Job | Every record below should be written out exactly; pictures stay out.

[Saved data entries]
■ ■ ■ ■ ■
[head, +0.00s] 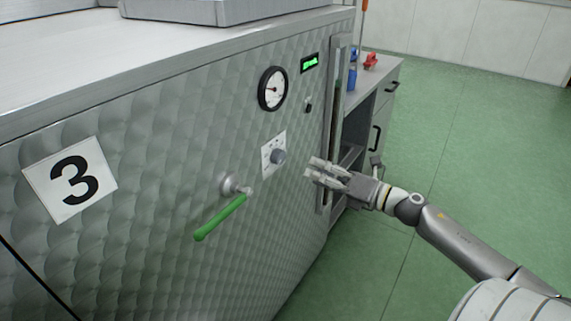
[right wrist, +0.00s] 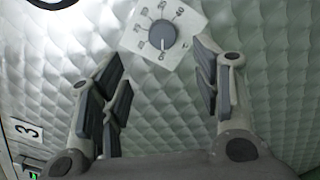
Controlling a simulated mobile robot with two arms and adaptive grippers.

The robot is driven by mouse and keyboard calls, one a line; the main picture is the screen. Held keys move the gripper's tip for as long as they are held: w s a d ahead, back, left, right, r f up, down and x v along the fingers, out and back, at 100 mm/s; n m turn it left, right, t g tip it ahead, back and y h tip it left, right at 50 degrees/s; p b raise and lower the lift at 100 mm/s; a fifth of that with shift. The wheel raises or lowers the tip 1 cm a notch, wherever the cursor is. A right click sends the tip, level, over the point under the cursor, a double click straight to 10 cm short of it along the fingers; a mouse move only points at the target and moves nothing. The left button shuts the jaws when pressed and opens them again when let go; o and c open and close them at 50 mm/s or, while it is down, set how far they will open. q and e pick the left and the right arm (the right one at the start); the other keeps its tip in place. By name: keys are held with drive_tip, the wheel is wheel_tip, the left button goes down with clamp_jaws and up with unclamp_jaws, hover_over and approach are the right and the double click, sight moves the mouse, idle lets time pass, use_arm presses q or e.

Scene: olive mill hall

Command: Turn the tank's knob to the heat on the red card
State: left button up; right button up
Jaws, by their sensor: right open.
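The tank (head: 150,160) has a quilted steel front with a white plate bearing a small round grey knob (head: 278,156). In the right wrist view the knob (right wrist: 162,34) sits on its tilted dial plate (right wrist: 186,18), ringed by printed numbers and a word that looks like "off"; the exact setting is hard to read. My right gripper (head: 312,168) is open and empty, just right of the knob in the head view. In the right wrist view its fingers (right wrist: 160,65) are spread, with the knob beyond them between the tips. I see no red card. My left gripper is not in view.
A lever with a green handle (head: 220,217) sticks out below and left of the knob. Above are a round gauge (head: 272,88), a green display (head: 310,62) and a small switch (head: 308,104). A side bench (head: 380,82) holds a red item (head: 371,61) and a blue bottle (head: 351,79).

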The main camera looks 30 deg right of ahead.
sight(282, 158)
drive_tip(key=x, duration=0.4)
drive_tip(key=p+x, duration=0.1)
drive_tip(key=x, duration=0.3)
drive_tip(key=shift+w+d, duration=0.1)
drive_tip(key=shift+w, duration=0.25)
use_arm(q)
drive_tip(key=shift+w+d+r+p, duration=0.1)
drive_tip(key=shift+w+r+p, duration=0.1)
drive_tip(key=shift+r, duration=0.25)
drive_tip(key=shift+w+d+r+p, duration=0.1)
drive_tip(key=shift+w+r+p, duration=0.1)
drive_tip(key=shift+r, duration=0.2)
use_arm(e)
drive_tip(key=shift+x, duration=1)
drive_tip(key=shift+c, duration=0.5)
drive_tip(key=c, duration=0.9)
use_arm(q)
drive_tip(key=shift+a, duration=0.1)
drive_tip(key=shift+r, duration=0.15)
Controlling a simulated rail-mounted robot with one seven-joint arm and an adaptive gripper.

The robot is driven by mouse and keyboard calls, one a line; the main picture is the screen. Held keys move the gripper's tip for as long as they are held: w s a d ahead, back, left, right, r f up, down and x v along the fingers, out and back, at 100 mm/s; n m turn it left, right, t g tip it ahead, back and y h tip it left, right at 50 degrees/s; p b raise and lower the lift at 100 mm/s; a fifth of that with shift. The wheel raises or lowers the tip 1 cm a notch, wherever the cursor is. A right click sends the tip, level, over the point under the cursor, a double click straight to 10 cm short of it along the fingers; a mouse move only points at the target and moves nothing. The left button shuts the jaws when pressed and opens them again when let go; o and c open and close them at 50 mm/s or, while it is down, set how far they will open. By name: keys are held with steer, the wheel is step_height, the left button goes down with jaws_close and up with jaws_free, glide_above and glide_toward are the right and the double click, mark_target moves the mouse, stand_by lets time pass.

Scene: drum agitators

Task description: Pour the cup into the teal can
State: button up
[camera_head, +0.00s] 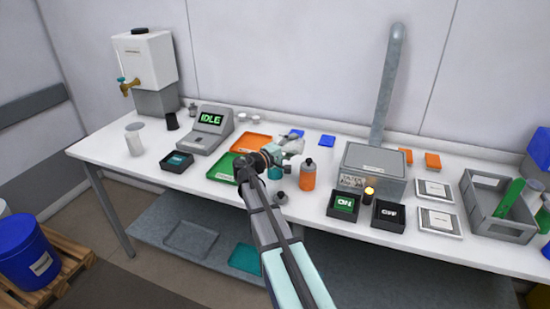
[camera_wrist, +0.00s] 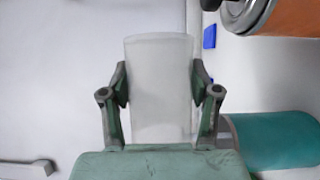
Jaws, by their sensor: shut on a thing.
■ ■ ■ ■ ■
Response below |
[head, +0.00s] 
[right wrist, +0.00s] 
Controlling a simulated mobile robot with two arms and adaptive grippers.

The robot is driven by mouse and keyboard calls, one a line; the main picture is the screen. Held keys move the gripper's tip for as long as they are held: w s a d ahead, back, left, right, r f up, down and x v along the fingers, out and back, at 100 mm/s; n m turn it left, right, t g tip it ahead, back and y h tip it left, right at 50 degrees/s; p b raise and lower the lift at 100 mm/s; a fifth of that with shift. The wheel raises or lowers the tip 1 cm a notch, wherever the cursor is. A right click sends the tip, level, over the point under the cursor, a double click straight to 10 cm short of it along the fingers; a mouse move only points at the target and moves nothing. The left button shuts the jaws when pressed and opens them again when let go; o and c open and close them at 50 mm/s or, while it is down, set how far they will open. q and e pick the left and the right arm (the right one at the start); the other keeps its tip in place. By name: keys are held with drive_tip, the wheel is wheel_tip, the left button goes down with clamp_jaws and up with unclamp_jaws, hover_over and approach are the right and the double click, sight moves the mouse, idle lets time pass, use_arm presses q or e.

Scene: olive mill hall

Command: Turn the tank's knob to the heat on the red card
State: left button up; right button up
Jaws, by their sensor: right open.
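The tank (head: 150,160) has a quilted steel front with a white plate bearing a small round grey knob (head: 278,156). In the right wrist view the knob (right wrist: 162,34) sits on its tilted dial plate (right wrist: 186,18), ringed by printed numbers and a word that looks like "off"; the exact setting is hard to read. My right gripper (head: 312,168) is open and empty, just right of the knob in the head view. In the right wrist view its fingers (right wrist: 160,65) are spread, with the knob beyond them between the tips. I see no red card. My left gripper is not in view.
A lever with a green handle (head: 220,217) sticks out below and left of the knob. Above are a round gauge (head: 272,88), a green display (head: 310,62) and a small switch (head: 308,104). A side bench (head: 380,82) holds a red item (head: 371,61) and a blue bottle (head: 351,79).

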The main camera looks 30 deg right of ahead.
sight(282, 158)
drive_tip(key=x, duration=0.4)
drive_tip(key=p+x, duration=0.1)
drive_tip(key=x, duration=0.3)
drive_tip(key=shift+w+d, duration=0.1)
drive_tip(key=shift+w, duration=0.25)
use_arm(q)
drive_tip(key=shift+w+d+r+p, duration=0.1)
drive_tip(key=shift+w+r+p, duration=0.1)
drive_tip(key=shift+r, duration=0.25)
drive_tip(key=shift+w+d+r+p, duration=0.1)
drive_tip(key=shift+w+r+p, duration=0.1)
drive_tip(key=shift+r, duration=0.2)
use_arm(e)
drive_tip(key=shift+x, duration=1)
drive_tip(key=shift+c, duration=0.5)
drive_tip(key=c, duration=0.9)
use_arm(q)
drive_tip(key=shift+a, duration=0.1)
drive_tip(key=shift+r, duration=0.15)
Controlling a simulated rail-mounted robot with one seven-joint arm and an adaptive gripper.

The robot is driven by mouse and keyboard calls, one a line; the main picture is the screen. Held keys move the gripper's tip for as long as they are held: w s a d ahead, back, left, right, r f up, down and x v along the fingers, out and back, at 100 mm/s; n m turn it left, right, t g tip it ahead, back and y h tip it left, right at 50 degrees/s; p b raise and lower the lift at 100 mm/s; a fifth of that with shift. The wheel raises or lowers the tip 1 cm a notch, wherever the cursor is. A right click sends the tip, level, over the point under the cursor, a double click straight to 10 cm short of it along the fingers; a mouse move only points at the target and moves nothing. The left button shuts the jaws when pressed and opens them again when let go; o and c open and close them at 50 mm/s or, while it is down, set how far they will open. By name: keys are held with steer, the wheel is step_height, the left button goes down with jaws_close and up with jaws_free, glide_above and glide_toward are the right and the double click, mark_target moves the mouse, stand_by lets time pass.

Scene: drum agitators

Task description: Pour the cup into the teal can
State: button up
[camera_head, +0.00s] 
[camera_wrist, +0.00s] 
Jaws, by their sensor: shut on a thing.

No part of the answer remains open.